On 16/11/17 19:37, Radim Krčmář wrote:
2017-11-11 00:37+0200, Liran Alon:
On 10/11/17 23:37, Paolo Bonzini wrote:
On 10/11/2017 19:06, Radim Krčmář wrote:
/* the PIR and ON have been set by L1. */
if (!kvm_vcpu_trigger_posted_interrupt(vcpu, true)) {
This would still fail on the exiting case.
If one VCPU was just after a VM exit, then the sender would see it
IN_GUEST_MODE, send the posted notification and return true, but the
notification would do nothing
It would cause *something*---a vmexit because the vector doesn't match
the L1 posted interrupt. Then smp_kvm_posted_intr_nested_ipi would be
invoked from vmx_handle_external_intr.
Could we detect the vector in vmx_handle_external_intr and set
pi_pending+KVM_REQ_EVENT? Or invoke a function in KVM from
smp_kvm_posted_intr_nested_ipi? Or would both be insane?...
I have actually thought about it before writing this patch. But have found
an issue with this approach (which doesn't exist in this v1 patch and in
Radim's suggestion for v2):
Consider the case sender sees vcpu->mode==IN_GUEST_MODE and before it sends
the physical IPI, dest CPU exits from guest and continues in L0 all the way
until vcpu_enter_guest() and pass the part it checks for KVM_REQ_EVENT but
before it disables interrupts. Then sender sends the physical IPI which is
received in host-context and therefore runs smp_kvm_posted_intr_nested_ipi()

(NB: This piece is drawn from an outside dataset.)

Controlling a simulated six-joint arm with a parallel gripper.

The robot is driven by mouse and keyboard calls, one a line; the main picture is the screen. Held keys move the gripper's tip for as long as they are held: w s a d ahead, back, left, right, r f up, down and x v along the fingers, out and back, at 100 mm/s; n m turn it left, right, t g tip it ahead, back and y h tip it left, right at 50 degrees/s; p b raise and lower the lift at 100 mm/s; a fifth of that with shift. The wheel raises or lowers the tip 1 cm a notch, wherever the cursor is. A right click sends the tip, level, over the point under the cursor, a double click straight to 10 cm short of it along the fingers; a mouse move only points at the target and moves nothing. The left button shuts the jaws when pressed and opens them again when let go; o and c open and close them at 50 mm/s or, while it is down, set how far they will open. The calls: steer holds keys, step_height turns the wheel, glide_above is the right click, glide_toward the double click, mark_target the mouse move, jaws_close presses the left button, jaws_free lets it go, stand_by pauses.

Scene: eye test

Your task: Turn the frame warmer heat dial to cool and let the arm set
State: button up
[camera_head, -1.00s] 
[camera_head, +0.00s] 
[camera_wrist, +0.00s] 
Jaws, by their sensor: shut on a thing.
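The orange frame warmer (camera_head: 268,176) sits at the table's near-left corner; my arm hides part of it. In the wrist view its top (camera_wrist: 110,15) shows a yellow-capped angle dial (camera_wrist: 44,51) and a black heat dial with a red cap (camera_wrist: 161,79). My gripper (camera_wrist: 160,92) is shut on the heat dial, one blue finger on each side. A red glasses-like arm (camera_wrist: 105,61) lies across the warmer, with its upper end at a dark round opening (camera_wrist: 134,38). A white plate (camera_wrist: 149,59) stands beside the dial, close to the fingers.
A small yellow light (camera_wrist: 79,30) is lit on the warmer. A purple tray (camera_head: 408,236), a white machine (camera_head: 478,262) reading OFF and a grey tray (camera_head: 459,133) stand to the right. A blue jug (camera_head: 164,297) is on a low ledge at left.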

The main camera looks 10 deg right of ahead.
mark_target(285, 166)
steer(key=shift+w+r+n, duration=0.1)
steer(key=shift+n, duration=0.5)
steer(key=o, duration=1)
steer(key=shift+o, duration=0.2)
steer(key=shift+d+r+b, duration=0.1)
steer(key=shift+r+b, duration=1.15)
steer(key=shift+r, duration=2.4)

which sets KVM_REQ_EVENT & pi_pending=true. But without Radim's suggestion
of checking pi_pending after interrupts disabled, this is too late as dest
CPU will not check these again until next exit from L2 guest.
I hope I didn't misunderstand something here :)
kvm_request_pending() would notice KVM_REQ_EVENT and forces the VM entry
to restart, so that wouldn't be a problem.
I just realized another complication, though: when the sender looks at
IN_GUEST_MODE and before it sends IPI, the destination can reschedule to
a different VCPU => the IPI handler cannot use the 'current VCPU' and we
have to build a list of VCPUs potentially awaiting notification vector
for every PCPU, which makes it strictly worse than just looking directly
at the ON bit, IMO.
It's funny because I have actually tried to first implement Paolo's
suggestion and noticed this exact issue when implementing the IPI
handler at host-side.
Therefore, I decided to go with Radim's suggestion. This also makes
nested posted-interrupt handling more symmetrical to non-nested
posted-interrupt handling.
I will soon post here the v2 series after I will complete more internal
review & tests on this series.
BTW, I was wondering why do we really need the vmx->nested.pi_pending.
Can't we just rely on vmx->nested.pi_desc ON bit that will be checked at
start of vmx_complete_nested_posted_interrupt()?
Thanks.
-Liran